Haralambie Obedeanu real name was Lazarovici. He was a journalist at Scânteia, the  communist main newspaper  and dean of the Faculty of Journalism. In 1958 he was replaced as dean. He was a member of the communist party. He was the only defendant who was not at the scene of the robbery.

 Another important actor in this drama was the Security officer Gheorghe Enoiu who joined the party​​ communist after the Soviets imposed the government of Petru Groza at the end of second world war. In 1949 Enoiu join the newly created Securitate. Initially he had worked as a humble printer, but in short time, thanks to his communist connections, he became officer investigator, specialized in interrogations. He got the reputation of "a butcher" due to the manner he conducted his interrogations, without mercy or scruples. During the period 1963 - 1967 he held even the position of head of the Criminal Investigations Directorate. In 1968 he was investigated by a party commission whose mission was to explore irregularities produced during the time of Gheorghiu-Dej and was forced to retire, being classified as a "brute" by the investigative committee. However, at the end of in 1968, he rejoined the Securitate at the same Criminal Investigation Department, where he worked until 1989. 

Other movies

The Romanian public was fascinated with this improbable robbery so other movies were made trying to unravel its mysteries. 

In 1998, Irene Lusztig, a graduate of Harvard Film School, shot a documentary film that came out in 2002, also titled “Reconstruction”. The film was an effort to understand her grandmother's life, Irene being Monica Sevianu's granddaughter. In the film she returns to Bucharest to reassemble the pieces of her family’s bizarre, dark history. 

 The Romanian filmmaker Alexandru Solomon then tells the story again in the 2004 documentary “Marele Jaf Comunist (The Great Communist Robbery)”. In contrast to the 1960 original, his documentary is intent on showing everything, on filling itself up with faces, statements and buildings, not to give a definitive meaning to the affair, but rather in order to calculate its myriad meanings. He speculates that at the time of the trial one could read the revelation on their faces.

 Nae Caranfil’s “Closer to the Moon” is a 2014 Romanian film, a fictional take of the Eastern Bloc’s most famous bank heist. In it the specter of antisemitic communism always lurks about, but the story comes across much more, as a flashy middle age crisis, set in a picturesque Bucharest, one lit by a CGI moon and inhabited by people who seem to always have the headlights on them. Caranfil is the kind of director that fills his films with everything that he is in love with – divas (Vera Farmiga as Alice, inspired by Sevianu), good criminals, bad cops, juvenile love, boyish charm and, finally, the figure of his own father. 

 Robbery or staging?

This robbery raised numerous questions, as such a crime would not have made sense in communist Romania. Why would some intellectuals from the ranks of the communist nomenclature rob a bank and what would they do with the money that they could not spend anyway without getting caught in the end.  There were several unusual things about the story in its most common version. Beyond accusations based on various ideological guidelines, no reasons for the alleged robbery, or for the Ioanid group to have perpetrated it, were ever given. 

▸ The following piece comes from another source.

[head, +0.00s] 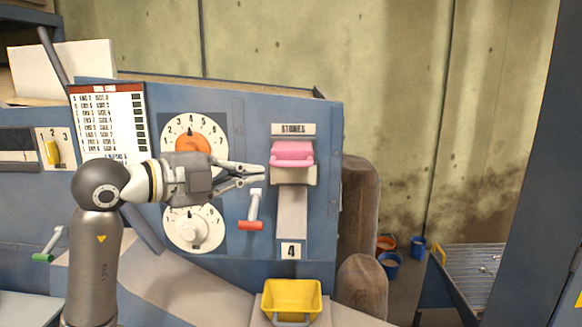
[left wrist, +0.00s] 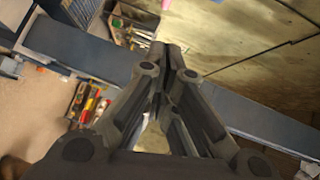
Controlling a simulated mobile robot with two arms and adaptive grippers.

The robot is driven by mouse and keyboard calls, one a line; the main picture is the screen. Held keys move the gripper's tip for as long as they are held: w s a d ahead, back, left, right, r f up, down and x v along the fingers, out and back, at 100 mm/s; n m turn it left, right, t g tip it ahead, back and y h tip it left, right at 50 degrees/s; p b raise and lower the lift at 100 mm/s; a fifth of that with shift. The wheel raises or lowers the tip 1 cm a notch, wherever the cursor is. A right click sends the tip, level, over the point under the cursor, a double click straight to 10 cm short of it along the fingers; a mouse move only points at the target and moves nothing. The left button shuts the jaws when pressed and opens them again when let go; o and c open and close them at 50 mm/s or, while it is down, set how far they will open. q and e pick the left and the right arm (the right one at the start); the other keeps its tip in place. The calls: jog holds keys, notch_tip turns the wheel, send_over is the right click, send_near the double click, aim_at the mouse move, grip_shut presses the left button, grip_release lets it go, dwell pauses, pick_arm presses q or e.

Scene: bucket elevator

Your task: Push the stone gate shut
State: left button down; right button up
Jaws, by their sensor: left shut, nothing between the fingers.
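The stone gate shows in the head view as a pink block-like handle (head: 292,152) on the blue panel, under a sign reading STONES (head: 293,129). A pale chute (head: 291,215) runs down below it to a plate marked 4. My left gripper (head: 260,175) is shut and empty. Its tips point right, just left of and slightly below the pink handle; I cannot tell whether they touch anything. In the left wrist view the closed fingers (left wrist: 168,52) point away over the scene, and the handle cannot be made out clearly. My right gripper is not in view.
A lever with a red grip (head: 251,224) hangs just below my left gripper. Two dials, the upper with an orange knob (head: 191,145), sit behind my arm. A yellow bucket (head: 292,300) stands below the chute. Wooden posts (head: 360,210) stand right of the panel.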

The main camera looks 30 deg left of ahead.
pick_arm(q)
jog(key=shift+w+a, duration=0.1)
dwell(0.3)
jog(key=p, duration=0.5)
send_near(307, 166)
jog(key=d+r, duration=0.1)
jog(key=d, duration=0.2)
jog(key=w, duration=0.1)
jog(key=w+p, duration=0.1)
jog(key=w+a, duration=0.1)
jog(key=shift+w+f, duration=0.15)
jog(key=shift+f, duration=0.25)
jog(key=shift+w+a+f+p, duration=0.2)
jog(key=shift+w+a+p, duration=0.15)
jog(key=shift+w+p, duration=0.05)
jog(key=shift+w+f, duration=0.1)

 During the trial the six allegedly said that the money was intended for the Zionist movement and helping Jews, but there are rumors that they were forced by the authorities to say this. One thesis says that the six invented this legend in the hope of obtaining help from Israel, or from the international Jewish movement. Did they want to create a good image for themselves, to pass as heroes of the Zionist movement ? Hard to say. It is true that they gave small amounts of money to Jews who had submitted applications to emigrate. The stolen sum was in lei, which at the time, could not be exchanged for hard currency anywhere in the world. 

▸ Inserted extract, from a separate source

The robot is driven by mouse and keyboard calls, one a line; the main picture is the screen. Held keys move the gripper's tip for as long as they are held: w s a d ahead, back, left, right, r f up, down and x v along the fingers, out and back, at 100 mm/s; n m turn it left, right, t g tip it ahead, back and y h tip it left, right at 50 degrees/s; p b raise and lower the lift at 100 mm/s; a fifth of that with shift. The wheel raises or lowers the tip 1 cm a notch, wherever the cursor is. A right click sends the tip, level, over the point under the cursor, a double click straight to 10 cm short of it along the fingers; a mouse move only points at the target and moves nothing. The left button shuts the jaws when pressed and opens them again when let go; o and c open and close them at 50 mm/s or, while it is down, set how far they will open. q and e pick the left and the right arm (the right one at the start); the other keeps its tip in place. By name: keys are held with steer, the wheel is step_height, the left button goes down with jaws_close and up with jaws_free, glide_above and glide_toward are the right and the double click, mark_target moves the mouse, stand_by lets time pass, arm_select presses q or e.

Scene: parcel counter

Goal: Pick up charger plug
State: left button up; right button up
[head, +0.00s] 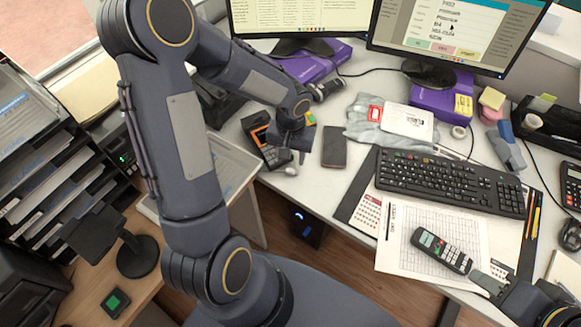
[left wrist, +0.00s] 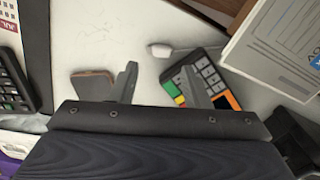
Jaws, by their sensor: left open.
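The charger plug (left wrist: 160,50) is a small white block with a thin pale cable, lying on the light counter. In the head view the plug (head: 290,170) lies just below my left gripper (head: 300,153). In the left wrist view my left gripper (left wrist: 160,82) is open and empty, its two fingers apart, with the plug beyond their tips and roughly between them. Nothing is between the fingers. My right gripper (head: 482,279) is at the lower right, by the end of a dark handset (head: 441,250); whether it grips it is unclear.
A card terminal (left wrist: 208,72) with coloured keys lies beside and partly under one left finger. A dark phone (head: 334,146) lies to the right of the plug. A keyboard (head: 450,183) and printed sheets fill the right. The counter's front edge is close to the plug.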

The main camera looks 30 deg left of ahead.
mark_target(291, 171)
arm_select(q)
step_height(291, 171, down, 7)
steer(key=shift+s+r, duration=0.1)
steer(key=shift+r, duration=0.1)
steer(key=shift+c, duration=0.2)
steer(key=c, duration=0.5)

 Other voices of the time said that Alexandru Ioanid was targeted by the authorities because he wanted to divorce his wife, who was the sister of the Minister of the Interior, Alexandru Draghici. The latter allegedly told Alexandru Ioanid that he would "destroy" him if he divorced his sister. 

  Another thesis claims that the holdup did not take place, that it was a staged plot by the Securitate. The regime needed a pretext for the anti-Semitic campaign and the creation of an atmosphere of intimidation and fear, especially in intellectual and professional circles.

Paradoxically, it aimed to reduce the number of Jews who applied to leave Romania.

 Also, according to other rumors, the six became inconvenient for the system, and were forced by the Securitate to steal the two bags of money in order to eliminate them. During many months preceding the alleged heist, at least one of the members, Obedeanu, was aware of being followed and of being constantly watched through binoculars by the Securitate from a building across the street from his apartment. Moreover, also for months preceding July 1959 the phones of the gang members were tapped. In the aftermath of the robbery, several of the friends with whom they had talked, lost their jobs or positions.

 Based on what is known about the group members (journalists, a physicist, a history professor, and a Securitate colonel) all of them were fully cognizant of the Romanian situation, and of the political climate at the time so another scenario also seems likely. Following prolonged Securitate surveillance of the group, which resulted in the accumulation of evidence about conversations with dissident tones, members may have been blackmailed including threatened with harm against their families and themselves, and promised some reprieve or even permission to leave the country with their families, if they went along with the staging of the robbery to serve several government and some personal purposes. In any case, the government failed to uphold its end of the bargain. 

As a parallel, in what was a highly unusual move for those times when nobody was allowed to leave Romania, another Jewish Securitate officer, Ion Crișan, incidentally described as "friend" of the Ioanid group, was permitted to leave the country with his family and go to Brazil around 1961, shortly after the alleged incident; this has led some to believe that he may have been the agent through whom the government communicated its promises and made them credible.

 Conclusion

Only the opening of archives that have remained secret, and new testimonies can bring some real answers to all the questions surrounding this event.

The myth, the enigma of this strange case remains intact after 66 years from its occurrence.

 This concludes this episode.

Until next podcast episode, be well.